» Task details
Print exactly the part opening with the line containing "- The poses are" and closing with the line containing "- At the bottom", with both of those lines included.

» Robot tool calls
-------

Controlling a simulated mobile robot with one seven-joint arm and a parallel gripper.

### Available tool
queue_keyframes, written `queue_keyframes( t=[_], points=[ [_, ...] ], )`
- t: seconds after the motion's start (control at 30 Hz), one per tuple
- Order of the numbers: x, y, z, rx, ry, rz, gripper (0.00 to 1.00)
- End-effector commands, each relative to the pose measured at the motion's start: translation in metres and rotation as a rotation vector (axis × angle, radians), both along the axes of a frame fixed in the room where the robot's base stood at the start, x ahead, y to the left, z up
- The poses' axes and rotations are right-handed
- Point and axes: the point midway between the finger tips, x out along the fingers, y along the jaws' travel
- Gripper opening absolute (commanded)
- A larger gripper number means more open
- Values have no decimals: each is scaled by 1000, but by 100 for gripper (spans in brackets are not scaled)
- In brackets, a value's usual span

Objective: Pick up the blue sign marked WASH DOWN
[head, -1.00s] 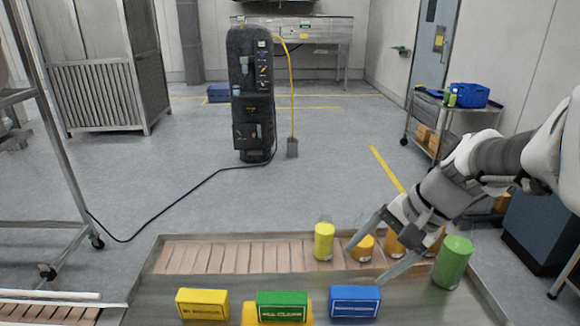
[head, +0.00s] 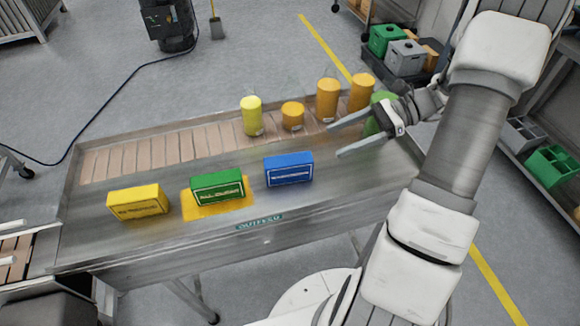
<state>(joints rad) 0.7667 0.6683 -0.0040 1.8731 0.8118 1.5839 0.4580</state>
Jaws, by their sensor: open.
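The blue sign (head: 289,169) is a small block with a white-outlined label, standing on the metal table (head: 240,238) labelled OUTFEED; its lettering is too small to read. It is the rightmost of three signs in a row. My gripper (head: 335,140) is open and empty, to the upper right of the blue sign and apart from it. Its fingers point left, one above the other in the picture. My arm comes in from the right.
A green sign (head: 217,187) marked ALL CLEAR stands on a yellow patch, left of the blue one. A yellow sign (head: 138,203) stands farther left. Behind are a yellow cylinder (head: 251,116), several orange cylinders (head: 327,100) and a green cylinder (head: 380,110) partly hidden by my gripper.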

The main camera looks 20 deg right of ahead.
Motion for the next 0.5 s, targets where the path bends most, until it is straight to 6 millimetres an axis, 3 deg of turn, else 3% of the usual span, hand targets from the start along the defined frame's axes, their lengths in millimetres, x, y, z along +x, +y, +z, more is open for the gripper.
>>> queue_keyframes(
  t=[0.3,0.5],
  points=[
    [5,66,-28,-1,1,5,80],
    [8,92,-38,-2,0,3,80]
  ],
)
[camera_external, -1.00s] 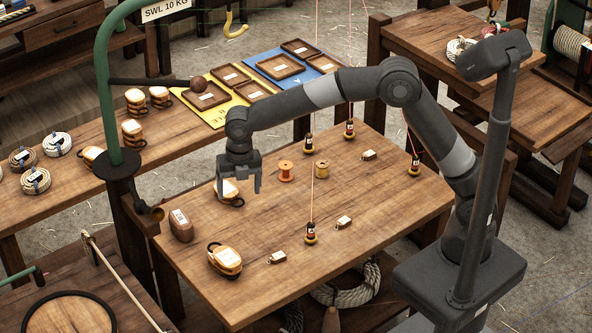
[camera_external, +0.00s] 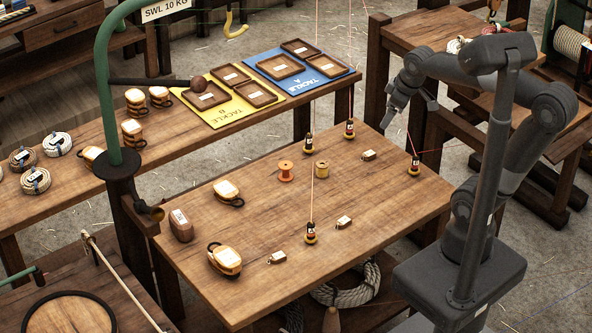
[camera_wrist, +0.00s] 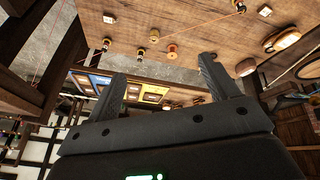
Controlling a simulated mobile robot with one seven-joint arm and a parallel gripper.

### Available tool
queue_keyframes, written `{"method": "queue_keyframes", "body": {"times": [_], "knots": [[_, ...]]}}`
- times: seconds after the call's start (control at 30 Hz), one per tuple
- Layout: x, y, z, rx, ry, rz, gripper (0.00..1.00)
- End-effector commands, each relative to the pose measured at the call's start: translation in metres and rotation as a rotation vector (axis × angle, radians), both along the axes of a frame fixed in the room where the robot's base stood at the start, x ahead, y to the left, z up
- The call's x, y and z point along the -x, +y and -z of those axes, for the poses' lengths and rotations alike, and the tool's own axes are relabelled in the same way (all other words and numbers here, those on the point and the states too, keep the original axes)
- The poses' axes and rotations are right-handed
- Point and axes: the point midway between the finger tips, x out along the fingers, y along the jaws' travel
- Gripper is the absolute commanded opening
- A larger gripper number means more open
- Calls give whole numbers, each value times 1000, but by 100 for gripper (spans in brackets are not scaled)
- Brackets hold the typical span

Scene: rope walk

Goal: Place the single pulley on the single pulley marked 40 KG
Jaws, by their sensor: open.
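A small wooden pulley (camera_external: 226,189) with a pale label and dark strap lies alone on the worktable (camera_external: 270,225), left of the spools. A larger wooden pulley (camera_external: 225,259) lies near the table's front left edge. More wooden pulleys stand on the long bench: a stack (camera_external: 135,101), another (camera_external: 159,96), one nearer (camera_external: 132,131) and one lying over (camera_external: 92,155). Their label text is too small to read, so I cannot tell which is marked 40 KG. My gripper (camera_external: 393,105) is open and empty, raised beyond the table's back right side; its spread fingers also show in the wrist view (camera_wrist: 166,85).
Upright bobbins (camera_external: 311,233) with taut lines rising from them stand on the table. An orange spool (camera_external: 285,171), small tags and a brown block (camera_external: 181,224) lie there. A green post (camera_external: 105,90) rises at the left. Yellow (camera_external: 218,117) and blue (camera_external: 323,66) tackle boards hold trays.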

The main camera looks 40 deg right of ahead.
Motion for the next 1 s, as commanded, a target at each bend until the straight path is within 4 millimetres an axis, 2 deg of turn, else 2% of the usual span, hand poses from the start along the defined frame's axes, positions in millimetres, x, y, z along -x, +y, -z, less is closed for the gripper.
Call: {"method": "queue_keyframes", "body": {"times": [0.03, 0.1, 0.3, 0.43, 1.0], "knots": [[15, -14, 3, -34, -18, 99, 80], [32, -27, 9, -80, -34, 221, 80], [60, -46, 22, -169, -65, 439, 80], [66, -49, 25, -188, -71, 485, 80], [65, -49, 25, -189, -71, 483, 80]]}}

-------

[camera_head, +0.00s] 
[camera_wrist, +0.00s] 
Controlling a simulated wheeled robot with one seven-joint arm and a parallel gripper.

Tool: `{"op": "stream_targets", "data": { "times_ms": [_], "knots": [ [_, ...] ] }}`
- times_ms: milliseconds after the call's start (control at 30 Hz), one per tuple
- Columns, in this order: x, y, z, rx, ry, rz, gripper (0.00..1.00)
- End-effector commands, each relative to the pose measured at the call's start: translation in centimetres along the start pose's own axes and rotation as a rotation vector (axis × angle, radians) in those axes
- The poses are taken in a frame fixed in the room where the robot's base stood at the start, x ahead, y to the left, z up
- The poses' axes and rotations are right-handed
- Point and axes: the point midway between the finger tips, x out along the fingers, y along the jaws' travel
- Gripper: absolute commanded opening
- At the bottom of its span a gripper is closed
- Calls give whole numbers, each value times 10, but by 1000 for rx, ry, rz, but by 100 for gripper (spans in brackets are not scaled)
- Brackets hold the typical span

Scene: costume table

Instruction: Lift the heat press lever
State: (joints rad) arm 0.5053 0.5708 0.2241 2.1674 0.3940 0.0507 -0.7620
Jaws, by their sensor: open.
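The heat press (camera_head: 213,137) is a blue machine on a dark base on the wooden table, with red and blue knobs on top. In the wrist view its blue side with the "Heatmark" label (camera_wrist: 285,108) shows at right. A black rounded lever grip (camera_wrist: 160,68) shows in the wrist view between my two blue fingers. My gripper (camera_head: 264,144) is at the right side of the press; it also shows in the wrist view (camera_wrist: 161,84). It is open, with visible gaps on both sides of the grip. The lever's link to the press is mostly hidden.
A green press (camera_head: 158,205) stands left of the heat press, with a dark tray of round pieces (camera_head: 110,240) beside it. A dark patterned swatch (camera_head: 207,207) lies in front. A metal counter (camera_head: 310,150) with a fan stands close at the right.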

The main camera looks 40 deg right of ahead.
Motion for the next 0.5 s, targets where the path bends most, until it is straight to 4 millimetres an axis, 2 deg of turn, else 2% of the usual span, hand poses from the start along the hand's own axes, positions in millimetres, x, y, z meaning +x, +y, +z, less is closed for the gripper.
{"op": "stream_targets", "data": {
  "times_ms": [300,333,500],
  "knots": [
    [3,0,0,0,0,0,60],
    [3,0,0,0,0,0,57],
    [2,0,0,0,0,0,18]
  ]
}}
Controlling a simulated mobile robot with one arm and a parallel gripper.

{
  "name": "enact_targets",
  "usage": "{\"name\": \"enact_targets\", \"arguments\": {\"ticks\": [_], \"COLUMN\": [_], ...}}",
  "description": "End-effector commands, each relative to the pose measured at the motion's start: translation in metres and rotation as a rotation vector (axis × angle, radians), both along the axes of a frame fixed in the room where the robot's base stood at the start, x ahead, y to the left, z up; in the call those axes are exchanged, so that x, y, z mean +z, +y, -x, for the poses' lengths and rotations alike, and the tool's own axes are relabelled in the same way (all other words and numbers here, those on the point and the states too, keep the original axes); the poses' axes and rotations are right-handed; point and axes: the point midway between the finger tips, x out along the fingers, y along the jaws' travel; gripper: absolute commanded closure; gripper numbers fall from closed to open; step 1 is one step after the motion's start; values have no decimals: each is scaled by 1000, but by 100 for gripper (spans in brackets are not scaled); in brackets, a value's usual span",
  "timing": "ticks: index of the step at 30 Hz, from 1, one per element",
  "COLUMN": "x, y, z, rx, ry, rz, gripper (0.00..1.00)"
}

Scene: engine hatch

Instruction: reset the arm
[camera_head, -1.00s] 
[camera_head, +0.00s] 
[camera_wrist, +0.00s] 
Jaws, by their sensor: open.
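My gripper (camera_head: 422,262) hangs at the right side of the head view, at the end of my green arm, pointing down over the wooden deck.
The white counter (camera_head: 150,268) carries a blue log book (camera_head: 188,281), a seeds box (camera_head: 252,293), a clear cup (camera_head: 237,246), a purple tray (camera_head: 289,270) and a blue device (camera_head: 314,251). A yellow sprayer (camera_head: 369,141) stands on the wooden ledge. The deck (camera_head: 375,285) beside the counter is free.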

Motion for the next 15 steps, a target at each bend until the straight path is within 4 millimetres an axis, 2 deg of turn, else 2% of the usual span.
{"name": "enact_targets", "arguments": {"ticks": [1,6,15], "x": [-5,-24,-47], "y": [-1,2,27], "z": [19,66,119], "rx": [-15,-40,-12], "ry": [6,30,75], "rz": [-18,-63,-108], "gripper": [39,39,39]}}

-------

» Written answer
- The poses are taken in a frame fixed in the room where the robot's base stood at the start, x ahead, y to the left, z up
- The poses' axes and rotations are right-handed
- Point and axes: the point midway between the finger tips, x out along the fingers, y along the jaws' travel
- Gripper: absolute commanded opening
- At the bottom of its span a gripper is closed

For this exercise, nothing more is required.